━━ SUPPLIED INFORMATION
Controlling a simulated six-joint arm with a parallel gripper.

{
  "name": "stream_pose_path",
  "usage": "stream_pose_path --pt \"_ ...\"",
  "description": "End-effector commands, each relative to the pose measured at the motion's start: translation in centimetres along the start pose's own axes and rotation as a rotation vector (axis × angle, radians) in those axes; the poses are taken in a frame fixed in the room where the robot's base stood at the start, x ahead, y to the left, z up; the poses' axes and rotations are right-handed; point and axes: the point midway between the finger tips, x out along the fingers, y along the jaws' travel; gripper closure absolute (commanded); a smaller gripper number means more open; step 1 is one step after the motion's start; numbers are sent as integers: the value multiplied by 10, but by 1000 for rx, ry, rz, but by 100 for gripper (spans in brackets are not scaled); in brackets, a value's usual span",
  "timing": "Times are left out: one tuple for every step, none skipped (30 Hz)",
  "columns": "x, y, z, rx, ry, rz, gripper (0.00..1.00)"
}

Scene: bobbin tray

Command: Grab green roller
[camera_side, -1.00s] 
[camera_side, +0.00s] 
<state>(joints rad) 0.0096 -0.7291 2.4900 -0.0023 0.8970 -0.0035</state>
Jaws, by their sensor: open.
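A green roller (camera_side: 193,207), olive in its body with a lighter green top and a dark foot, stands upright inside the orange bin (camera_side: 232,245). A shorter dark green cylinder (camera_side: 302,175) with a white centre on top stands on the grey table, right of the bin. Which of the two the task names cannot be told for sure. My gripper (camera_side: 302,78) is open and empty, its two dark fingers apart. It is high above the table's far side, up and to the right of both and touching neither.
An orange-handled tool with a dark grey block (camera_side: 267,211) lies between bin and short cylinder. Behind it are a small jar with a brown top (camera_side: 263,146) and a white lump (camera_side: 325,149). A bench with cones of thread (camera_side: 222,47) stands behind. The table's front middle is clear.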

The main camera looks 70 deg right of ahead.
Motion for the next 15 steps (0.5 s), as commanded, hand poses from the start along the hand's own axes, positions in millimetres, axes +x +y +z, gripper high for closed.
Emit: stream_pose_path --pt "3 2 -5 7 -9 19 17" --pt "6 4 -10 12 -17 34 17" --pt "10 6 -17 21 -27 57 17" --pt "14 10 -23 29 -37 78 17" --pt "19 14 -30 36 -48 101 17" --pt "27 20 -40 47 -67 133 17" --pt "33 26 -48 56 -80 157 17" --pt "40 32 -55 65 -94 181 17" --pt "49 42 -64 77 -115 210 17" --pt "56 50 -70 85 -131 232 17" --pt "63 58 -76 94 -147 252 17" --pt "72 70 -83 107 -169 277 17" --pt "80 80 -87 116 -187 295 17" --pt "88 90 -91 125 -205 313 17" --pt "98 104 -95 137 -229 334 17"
━━━━
**WORK TO DO**
Pick out all lines from the data above in which the word "ahead" appears.

**FINAL ANSWER**
  "description": "End-effector commands, each relative to the pose measured at the motion's start: translation in centimetres along the start pose's own axes and rotation as a rotation vector (axis × angle, radians) in those axes; the poses are taken in a frame fixed in the room where the robot's base stood at the start, x ahead, y to the left, z up; the poses' axes and rotations are right-handed; point and axes: the point midway between the finger tips, x out along the fingers, y along the jaws' travel; gripper closure absolute (commanded); a smaller gripper number means more open; step 1 is one step after the motion's start; numbers are sent as integers: the value multiplied by 10, but by 1000 for rx, ry, rz, but by 100 for gripper (spans in brackets are not scaled); in brackets, a value's usual span",
The main camera looks 70 deg right of ahead.

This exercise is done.